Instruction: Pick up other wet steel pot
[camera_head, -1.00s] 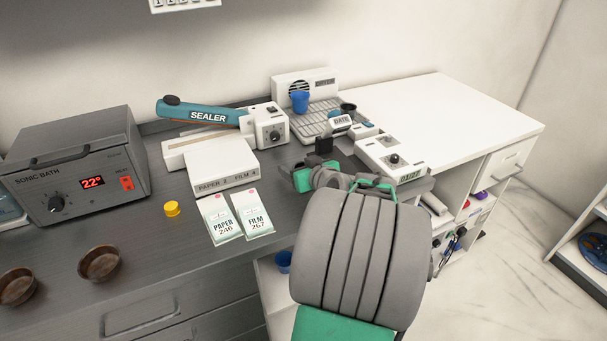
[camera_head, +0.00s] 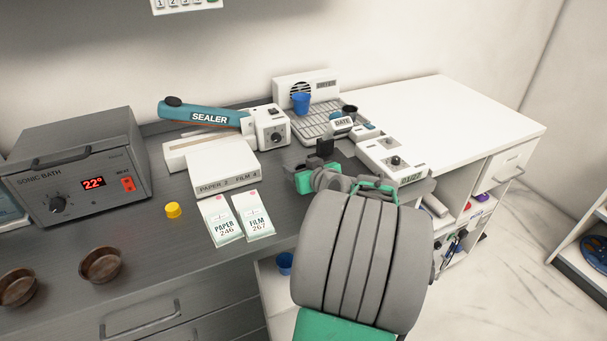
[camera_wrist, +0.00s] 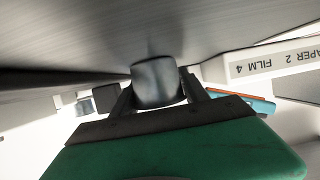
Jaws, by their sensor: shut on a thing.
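A small grey steel pot (camera_wrist: 155,82) sits between the fingers of my gripper (camera_wrist: 157,98) in the wrist view. The fingers are shut on it, one at each side. The pot cannot be made out there, as my arm and gripper cover that spot. I cannot tell whether the pot is wet, or whether it touches the counter.
A white paper-and-film box (camera_head: 225,176), two packets (camera_head: 253,216) and a sealer (camera_head: 208,117) stand left of my gripper. A dryer (camera_head: 322,118) with a blue cup (camera_head: 301,103) is behind. A white device (camera_head: 390,158) is close at right. Brown bowls (camera_head: 101,265) are at left.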

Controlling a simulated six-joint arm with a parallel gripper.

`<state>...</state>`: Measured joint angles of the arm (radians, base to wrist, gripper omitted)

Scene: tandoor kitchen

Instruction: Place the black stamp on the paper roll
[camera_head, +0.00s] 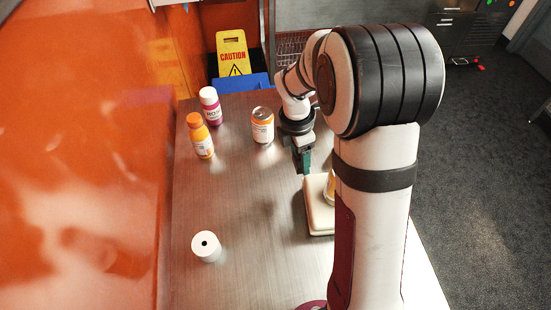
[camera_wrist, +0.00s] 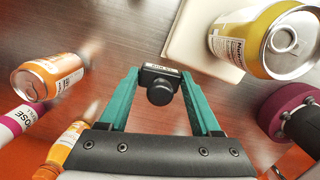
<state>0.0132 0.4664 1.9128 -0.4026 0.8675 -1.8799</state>
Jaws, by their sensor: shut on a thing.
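The black stamp (camera_wrist: 160,84) is held between the teal fingers of my gripper (camera_wrist: 159,76) in the wrist view, with its round knob toward the camera. In the head view my gripper (camera_head: 304,161) is above the table, beside the far end of the cream board; the stamp is not clear there. The white paper roll (camera_head: 206,246) stands upright near the front left of the table, with its dark core hole facing up. My gripper is well apart from it, farther back and to the right. The roll does not show in the wrist view.
A cream board (camera_head: 318,218) bears a yellow can (camera_wrist: 285,42), mostly behind my arm in the head view. An orange-white can (camera_head: 263,126), an orange bottle (camera_head: 201,138) and a white-purple bottle (camera_head: 210,106) stand at the back. The table around the roll is clear.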

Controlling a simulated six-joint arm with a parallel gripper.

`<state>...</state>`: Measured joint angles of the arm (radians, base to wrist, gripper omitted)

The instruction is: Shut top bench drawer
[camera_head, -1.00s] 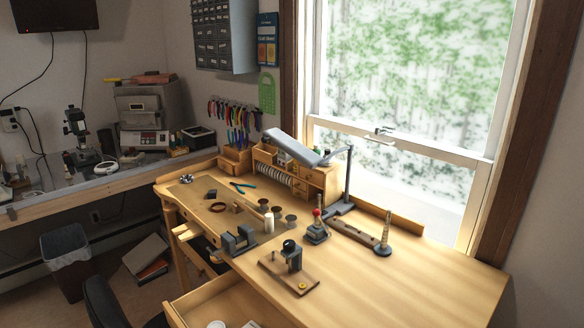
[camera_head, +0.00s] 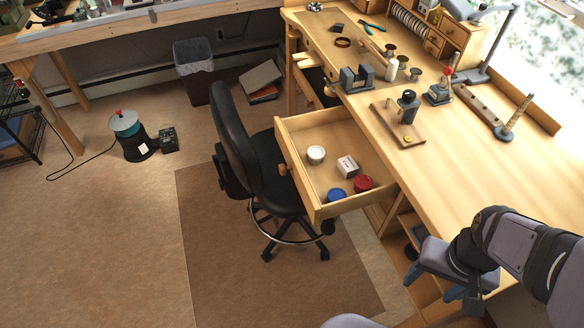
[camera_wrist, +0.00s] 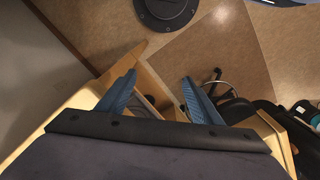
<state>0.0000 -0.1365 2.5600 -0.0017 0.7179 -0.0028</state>
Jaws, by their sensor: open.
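The top bench drawer (camera_head: 338,138) is pulled far out from the left side of the wooden workbench (camera_head: 470,185) in the head view. Its front has a round wooden knob (camera_head: 283,169) and faces the chair. Inside lie a white round container (camera_head: 316,154), a small pale box (camera_head: 347,166), a blue lid (camera_head: 337,195) and a red lid (camera_head: 363,183). My gripper (camera_head: 434,286) is at the lower right, beside the bench's near end, well apart from the drawer. In the wrist view my gripper (camera_wrist: 160,77) is open with blue fingers spread and nothing between them.
A black swivel chair (camera_head: 240,150) stands close in front of the drawer, on a brown mat (camera_head: 210,255). Lower wooden shelving (camera_head: 425,290) is under the bench near my gripper. A waste bin (camera_head: 195,68) stands farther back. The floor at left is mostly clear.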

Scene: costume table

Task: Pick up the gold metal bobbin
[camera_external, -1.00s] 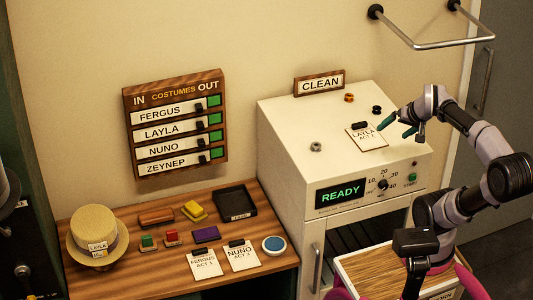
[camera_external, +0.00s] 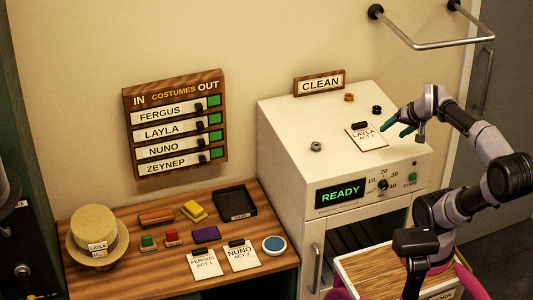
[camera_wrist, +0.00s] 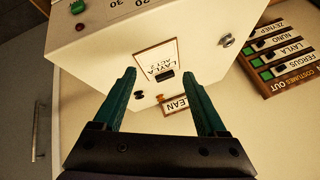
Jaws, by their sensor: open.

◆ ◆ ◆

__Aim__: In the listing above, find the line containing "Instruction: Place the" and the line containing "<state>0.0132 0.4664 1.9128". Reproduce those lines and all between them exactly, with no pictures and nothing more.

__Response__:
Instruction: Place the black stamp on the paper roll
[camera_head, +0.00s] 
[camera_wrist, +0.00s] 
<state>0.0132 0.4664 1.9128 -0.4026 0.8675 -1.8799</state>

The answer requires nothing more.